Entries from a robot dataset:
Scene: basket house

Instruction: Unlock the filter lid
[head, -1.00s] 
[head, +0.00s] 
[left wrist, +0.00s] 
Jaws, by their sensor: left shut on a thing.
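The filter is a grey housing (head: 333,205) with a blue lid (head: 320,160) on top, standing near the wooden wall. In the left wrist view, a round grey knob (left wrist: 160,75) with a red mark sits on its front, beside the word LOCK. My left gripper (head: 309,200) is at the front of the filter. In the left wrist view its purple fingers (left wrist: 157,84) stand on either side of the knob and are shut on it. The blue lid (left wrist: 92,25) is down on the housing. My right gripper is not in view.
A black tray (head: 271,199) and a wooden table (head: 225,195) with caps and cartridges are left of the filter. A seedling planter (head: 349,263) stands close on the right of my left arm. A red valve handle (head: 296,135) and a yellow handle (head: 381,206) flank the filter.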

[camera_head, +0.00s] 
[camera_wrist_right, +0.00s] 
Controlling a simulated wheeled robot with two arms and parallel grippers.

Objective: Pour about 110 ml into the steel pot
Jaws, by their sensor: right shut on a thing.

WHAT IS BEING ASKED -> Each line from the one containing "[camera_wrist_right, +0.00s]" through the end of the entries, both included, is to be returned exactly, with no other lines.

RESULT ->
[camera_wrist_right, +0.00s] 
Controlling a simulated wheeled robot with two arms and parallel grippers.

Objective: Pour about 110 ml into the steel pot
Jaws, by their sensor: right shut on a thing.

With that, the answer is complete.